Leia a nota de Cezar Britto

Ao chamar a OAB de “instituição que atua de forma fascista”, o procurador-geral de São Paulo mostrou, acima de tudo, que desconhece a história contemporânea de seu próprio país — e isso já o fragiliza para o exercício de função da magnitude da que exerce.

Se hoje ele pode dizer bobagens como essa, é porque o país vive a plenitude democrática — e a OAB tem tudo a ver com isso. Basta consultar os compêndios escolares.

A OAB é a instituição que mais se notabilizou, ao longo dos últimos 78 anos, na luta contra sucessivos regimes fascistas que infelicitaram este país.

Estava na linha de frente contra a ditadura do Estado Novo (1937-1945), assim como foi a voz da sociedade civil na luta contra o regime militar pós-64, denunciando tortura a presos políticos e lutando pela redemocratização do país.

Diretas já, Constituinte, fim da censura — em cada uma dessas lutas cívicas, a OAB esteve presente e correu todos os riscos.
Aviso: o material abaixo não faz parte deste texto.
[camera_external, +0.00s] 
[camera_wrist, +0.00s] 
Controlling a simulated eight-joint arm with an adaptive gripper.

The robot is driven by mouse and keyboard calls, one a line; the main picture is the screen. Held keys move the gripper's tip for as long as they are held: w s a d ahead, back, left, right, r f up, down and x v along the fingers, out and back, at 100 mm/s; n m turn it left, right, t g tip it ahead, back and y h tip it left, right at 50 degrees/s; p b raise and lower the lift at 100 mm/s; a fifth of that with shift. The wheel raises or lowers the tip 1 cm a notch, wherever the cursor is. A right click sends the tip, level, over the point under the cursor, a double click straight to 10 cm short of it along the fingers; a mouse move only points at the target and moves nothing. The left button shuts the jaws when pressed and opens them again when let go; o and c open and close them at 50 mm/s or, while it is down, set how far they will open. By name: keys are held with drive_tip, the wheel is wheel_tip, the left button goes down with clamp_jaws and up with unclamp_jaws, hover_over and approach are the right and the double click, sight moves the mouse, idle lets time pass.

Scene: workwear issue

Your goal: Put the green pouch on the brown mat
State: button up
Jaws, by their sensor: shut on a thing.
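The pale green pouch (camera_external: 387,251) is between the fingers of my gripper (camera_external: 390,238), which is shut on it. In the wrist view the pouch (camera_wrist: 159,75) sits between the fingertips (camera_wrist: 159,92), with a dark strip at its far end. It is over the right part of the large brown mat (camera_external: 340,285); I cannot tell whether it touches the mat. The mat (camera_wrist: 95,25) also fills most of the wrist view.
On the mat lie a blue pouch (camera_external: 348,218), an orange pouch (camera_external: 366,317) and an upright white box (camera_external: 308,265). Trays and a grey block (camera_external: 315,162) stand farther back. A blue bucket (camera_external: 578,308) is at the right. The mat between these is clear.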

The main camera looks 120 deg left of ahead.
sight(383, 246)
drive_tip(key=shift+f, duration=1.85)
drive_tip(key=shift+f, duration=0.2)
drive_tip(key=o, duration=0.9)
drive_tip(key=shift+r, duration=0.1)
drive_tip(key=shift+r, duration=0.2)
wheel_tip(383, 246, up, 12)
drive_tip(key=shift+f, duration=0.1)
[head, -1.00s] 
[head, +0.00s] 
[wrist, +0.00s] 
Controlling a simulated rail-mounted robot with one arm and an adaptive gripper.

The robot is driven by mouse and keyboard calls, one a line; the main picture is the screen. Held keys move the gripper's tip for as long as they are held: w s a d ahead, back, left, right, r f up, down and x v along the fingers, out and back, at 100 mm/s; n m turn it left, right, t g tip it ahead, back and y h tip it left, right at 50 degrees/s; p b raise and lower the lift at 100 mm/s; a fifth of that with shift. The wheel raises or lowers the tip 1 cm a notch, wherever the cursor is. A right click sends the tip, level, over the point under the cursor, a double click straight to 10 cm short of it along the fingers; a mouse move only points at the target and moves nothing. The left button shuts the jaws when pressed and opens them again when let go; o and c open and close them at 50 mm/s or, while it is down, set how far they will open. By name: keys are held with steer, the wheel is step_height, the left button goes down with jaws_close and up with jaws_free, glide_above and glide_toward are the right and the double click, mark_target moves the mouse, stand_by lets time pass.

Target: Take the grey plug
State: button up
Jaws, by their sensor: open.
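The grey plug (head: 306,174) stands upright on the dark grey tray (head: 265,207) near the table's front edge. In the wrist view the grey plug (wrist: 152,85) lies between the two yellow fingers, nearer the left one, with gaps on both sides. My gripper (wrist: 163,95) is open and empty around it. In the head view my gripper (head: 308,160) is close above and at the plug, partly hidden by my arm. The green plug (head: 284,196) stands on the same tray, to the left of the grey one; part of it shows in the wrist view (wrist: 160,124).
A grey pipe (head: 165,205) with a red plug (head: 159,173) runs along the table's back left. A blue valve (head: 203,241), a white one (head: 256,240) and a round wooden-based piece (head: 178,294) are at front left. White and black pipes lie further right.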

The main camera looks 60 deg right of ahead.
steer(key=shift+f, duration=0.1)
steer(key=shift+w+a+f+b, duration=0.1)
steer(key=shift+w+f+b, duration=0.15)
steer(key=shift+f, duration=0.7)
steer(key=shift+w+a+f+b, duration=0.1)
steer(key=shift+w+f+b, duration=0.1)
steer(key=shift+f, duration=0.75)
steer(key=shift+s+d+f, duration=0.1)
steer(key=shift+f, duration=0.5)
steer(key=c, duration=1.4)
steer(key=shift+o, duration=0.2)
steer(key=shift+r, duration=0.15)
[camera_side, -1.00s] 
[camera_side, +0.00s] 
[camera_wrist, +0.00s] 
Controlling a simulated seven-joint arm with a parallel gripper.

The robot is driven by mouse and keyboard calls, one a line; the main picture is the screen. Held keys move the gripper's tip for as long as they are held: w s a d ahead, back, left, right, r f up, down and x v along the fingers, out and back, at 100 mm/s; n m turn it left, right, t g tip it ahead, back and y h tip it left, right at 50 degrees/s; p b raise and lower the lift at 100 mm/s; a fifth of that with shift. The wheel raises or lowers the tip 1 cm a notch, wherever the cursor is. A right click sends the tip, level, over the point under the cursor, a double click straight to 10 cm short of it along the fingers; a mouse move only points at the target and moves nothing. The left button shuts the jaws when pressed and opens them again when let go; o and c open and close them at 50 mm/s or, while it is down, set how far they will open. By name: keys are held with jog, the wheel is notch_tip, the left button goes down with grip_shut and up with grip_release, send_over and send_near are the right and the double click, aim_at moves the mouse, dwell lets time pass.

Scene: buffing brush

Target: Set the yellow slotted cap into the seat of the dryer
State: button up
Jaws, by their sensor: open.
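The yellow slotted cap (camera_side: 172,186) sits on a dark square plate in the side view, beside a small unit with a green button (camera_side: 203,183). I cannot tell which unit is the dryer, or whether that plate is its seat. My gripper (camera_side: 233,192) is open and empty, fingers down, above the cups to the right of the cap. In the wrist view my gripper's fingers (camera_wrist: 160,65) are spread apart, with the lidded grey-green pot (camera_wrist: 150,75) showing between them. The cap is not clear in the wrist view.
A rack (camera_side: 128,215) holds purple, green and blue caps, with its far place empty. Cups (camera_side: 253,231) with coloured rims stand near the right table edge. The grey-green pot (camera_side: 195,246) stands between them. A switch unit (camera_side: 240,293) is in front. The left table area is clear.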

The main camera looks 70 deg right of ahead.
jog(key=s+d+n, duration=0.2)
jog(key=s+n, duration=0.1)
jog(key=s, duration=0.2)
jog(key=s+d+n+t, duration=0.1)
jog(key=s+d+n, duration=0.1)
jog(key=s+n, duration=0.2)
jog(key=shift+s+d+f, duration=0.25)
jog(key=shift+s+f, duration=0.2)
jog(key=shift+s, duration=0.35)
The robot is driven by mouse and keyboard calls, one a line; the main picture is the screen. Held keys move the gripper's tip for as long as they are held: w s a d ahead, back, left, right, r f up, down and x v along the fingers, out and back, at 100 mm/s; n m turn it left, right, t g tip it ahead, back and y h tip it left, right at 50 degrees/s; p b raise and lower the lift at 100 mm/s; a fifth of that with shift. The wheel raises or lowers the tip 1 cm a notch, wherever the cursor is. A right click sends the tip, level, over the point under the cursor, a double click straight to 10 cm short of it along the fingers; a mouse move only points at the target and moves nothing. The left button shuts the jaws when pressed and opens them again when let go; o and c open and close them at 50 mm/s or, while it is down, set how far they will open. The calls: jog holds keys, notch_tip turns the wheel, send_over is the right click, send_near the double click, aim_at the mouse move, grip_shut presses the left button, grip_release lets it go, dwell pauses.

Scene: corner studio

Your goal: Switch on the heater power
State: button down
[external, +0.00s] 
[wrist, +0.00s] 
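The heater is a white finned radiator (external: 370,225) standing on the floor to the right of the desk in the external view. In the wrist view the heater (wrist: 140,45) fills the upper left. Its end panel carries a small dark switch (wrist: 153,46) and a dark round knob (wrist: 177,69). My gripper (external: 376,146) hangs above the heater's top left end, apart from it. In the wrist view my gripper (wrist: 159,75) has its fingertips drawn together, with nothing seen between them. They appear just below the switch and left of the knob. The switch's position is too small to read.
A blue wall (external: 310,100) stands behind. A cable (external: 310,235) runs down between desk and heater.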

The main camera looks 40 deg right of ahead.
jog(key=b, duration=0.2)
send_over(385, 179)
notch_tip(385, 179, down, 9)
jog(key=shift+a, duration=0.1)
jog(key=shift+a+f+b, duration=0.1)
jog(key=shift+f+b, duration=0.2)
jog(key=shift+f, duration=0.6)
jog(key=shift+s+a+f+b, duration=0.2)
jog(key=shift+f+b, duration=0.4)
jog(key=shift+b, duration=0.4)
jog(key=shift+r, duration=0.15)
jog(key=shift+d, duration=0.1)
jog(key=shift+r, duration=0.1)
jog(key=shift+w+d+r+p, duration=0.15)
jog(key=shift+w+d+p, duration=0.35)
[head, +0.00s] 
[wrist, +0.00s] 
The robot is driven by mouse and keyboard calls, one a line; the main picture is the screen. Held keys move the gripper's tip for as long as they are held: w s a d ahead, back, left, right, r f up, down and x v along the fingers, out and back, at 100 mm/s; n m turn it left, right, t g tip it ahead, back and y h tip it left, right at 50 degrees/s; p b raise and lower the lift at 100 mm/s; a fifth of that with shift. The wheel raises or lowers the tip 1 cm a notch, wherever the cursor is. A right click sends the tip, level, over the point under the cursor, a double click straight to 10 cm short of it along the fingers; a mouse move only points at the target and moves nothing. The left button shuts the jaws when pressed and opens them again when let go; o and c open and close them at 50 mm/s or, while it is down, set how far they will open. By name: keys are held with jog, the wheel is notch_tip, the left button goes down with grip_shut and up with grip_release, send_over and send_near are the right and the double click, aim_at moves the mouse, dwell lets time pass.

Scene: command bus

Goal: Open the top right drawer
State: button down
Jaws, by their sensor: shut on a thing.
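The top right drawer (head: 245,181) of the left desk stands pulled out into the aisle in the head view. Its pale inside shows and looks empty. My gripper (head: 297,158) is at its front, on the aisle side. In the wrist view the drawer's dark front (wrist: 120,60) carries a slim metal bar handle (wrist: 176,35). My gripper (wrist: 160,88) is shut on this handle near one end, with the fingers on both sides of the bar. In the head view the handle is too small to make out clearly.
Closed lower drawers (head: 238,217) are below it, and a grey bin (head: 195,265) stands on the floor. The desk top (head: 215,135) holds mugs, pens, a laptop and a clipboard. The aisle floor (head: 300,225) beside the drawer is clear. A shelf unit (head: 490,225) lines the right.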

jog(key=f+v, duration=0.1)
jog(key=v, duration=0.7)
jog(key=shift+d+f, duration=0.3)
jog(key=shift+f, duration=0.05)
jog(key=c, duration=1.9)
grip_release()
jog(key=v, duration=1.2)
A ela associam-se nomes como Sobral Pinto, Raimundo Faoro, Evandro Lins e Silva, Barbosa Lima Sobrinho, entre outros que hoje pertencem à História — disciplina que o procurador-geral parece não ter estudado muito.

Se o procurador-geral se sente agravado por algum ato da OAB, dispõe da instância judiciária para as devidas reclamações — direito pelo qual a OAB lutou, durante décadas, ao enfrentar regimes fascistas. Justiça e insulto são coisas incompatíveis — e isso também se aprende na escola.